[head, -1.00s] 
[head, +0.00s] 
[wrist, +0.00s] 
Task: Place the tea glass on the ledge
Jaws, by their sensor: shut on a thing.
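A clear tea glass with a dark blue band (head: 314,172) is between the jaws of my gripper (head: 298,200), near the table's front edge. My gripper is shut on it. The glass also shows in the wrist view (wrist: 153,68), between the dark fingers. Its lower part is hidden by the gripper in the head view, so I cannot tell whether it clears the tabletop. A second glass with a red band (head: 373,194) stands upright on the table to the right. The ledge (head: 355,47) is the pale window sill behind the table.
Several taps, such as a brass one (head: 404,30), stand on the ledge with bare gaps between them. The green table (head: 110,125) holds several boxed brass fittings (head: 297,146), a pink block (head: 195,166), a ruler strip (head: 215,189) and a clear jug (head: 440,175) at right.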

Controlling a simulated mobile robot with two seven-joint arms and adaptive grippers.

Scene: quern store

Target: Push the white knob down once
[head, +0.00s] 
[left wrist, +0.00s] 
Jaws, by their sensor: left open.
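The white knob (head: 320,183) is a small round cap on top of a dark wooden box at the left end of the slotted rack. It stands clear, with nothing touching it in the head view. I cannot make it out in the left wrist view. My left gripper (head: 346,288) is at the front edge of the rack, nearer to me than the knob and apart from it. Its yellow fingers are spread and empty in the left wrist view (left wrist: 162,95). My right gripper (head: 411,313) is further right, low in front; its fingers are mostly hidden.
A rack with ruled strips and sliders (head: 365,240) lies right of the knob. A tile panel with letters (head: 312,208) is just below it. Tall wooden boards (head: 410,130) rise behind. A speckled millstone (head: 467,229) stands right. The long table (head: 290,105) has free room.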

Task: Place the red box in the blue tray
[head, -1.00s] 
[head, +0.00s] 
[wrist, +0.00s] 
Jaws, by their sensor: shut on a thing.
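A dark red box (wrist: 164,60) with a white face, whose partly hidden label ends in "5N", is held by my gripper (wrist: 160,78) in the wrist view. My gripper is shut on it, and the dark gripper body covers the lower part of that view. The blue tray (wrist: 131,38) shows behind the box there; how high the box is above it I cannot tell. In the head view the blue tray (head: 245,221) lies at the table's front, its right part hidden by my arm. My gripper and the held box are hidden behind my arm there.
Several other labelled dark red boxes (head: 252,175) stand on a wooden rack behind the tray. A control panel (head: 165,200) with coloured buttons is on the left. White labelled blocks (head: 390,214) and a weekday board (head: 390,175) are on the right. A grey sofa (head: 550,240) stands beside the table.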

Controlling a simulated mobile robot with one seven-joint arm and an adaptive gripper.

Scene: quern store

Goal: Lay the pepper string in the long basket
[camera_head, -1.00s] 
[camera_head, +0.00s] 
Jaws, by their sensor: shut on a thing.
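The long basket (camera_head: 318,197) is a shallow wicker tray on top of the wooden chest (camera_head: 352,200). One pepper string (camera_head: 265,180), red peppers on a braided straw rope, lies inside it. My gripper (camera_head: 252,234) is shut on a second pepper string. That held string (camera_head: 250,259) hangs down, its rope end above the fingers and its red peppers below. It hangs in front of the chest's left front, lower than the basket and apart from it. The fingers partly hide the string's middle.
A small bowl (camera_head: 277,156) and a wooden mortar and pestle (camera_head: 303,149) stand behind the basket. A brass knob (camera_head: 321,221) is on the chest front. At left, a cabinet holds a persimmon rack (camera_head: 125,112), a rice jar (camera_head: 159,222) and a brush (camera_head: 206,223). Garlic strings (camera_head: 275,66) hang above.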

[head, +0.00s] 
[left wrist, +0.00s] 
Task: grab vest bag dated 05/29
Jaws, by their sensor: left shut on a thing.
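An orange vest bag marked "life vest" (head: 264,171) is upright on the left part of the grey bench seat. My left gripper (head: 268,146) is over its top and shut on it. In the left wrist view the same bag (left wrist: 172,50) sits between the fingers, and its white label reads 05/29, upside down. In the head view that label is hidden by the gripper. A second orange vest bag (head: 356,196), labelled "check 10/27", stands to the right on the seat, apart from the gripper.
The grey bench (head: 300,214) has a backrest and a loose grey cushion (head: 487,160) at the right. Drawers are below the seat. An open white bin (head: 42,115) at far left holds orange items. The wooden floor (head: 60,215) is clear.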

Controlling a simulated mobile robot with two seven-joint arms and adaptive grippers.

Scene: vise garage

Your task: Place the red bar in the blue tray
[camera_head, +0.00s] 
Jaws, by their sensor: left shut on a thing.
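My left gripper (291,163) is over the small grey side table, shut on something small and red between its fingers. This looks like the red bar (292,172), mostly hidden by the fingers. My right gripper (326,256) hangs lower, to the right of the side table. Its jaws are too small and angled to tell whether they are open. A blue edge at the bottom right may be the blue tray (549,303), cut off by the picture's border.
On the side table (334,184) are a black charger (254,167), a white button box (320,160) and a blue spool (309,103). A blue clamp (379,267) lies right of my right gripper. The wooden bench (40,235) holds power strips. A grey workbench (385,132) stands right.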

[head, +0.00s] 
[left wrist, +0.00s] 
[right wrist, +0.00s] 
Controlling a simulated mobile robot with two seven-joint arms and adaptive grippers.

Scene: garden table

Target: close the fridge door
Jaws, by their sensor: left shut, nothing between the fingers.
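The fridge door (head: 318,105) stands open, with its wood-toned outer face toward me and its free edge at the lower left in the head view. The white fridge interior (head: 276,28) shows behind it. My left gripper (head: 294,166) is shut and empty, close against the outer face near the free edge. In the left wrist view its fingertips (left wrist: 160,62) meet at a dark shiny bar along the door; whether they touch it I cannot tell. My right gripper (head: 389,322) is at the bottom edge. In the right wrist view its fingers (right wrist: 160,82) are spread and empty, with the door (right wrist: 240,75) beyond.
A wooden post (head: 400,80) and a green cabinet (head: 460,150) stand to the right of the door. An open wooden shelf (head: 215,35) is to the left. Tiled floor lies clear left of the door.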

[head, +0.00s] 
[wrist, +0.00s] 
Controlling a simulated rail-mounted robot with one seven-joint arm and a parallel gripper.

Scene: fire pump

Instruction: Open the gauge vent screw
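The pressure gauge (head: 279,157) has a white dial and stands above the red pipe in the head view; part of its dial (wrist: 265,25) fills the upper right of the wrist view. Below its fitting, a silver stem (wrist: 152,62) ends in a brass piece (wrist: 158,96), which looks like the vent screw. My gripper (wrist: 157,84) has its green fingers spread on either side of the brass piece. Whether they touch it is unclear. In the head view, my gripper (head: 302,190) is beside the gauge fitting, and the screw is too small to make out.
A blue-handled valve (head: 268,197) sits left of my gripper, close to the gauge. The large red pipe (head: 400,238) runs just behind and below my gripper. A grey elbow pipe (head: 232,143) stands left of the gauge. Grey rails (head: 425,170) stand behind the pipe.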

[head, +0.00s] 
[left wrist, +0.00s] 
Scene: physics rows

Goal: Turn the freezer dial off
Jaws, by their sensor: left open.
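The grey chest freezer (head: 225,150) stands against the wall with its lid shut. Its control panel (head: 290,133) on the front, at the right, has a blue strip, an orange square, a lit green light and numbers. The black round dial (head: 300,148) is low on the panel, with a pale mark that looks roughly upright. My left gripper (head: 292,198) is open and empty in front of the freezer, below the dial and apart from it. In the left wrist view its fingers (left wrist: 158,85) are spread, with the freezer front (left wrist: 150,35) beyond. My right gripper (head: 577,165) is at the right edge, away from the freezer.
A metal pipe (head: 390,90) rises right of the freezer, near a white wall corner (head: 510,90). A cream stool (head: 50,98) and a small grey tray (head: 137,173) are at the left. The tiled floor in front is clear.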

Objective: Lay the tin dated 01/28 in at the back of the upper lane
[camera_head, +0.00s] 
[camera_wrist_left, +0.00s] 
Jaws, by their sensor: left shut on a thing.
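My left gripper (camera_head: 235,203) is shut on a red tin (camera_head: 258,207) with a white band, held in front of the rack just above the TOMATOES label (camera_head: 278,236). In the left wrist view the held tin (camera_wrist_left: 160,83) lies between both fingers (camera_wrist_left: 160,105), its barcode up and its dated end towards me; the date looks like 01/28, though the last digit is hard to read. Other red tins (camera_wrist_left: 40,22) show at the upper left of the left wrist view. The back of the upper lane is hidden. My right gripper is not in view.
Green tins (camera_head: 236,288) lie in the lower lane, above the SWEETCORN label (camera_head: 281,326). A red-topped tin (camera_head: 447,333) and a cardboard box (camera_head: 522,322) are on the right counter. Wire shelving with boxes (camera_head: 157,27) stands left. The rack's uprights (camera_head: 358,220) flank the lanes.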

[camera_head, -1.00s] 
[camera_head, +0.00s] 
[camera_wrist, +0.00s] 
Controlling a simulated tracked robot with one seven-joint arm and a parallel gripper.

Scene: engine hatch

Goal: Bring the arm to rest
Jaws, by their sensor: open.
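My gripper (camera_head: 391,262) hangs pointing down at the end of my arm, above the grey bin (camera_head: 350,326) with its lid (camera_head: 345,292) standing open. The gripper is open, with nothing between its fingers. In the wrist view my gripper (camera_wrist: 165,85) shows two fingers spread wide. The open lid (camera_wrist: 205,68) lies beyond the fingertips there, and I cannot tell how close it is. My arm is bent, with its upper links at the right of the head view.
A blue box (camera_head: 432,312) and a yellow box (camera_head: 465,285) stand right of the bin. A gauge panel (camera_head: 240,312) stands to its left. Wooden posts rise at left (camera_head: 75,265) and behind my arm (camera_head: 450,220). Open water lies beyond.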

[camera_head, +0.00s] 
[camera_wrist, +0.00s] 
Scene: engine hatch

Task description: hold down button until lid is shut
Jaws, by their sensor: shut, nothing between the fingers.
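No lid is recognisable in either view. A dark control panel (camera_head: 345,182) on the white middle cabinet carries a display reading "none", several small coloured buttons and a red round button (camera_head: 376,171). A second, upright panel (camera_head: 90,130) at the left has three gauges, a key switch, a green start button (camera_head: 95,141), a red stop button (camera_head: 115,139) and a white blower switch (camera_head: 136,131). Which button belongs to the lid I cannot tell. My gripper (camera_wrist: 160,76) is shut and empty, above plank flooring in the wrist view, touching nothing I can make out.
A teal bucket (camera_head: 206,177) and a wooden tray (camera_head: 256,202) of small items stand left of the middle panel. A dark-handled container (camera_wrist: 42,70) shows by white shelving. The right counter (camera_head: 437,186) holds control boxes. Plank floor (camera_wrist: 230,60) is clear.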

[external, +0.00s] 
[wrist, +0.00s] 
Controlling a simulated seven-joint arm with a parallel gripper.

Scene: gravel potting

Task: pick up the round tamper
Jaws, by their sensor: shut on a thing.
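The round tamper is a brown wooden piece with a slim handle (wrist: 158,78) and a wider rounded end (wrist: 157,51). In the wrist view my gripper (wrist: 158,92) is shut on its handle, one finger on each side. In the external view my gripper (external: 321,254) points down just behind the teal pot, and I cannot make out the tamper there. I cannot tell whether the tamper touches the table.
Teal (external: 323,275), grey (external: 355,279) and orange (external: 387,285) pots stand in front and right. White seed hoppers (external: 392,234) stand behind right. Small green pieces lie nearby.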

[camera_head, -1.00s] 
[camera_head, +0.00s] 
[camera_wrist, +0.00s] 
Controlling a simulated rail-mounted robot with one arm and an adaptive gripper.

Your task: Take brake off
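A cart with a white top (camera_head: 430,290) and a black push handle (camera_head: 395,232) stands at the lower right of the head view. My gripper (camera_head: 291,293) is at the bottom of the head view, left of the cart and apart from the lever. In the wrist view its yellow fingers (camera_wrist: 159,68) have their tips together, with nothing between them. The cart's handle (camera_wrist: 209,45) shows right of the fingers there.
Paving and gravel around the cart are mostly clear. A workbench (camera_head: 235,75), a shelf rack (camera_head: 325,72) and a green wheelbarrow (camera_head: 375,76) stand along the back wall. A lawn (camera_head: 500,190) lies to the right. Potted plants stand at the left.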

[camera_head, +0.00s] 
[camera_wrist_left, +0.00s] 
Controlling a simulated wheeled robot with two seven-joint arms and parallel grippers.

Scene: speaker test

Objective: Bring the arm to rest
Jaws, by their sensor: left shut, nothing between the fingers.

SHORT PROBLEM —
Reply with nothing but the number of lines that contain the word "Objective".

TASK RESPONSE —
2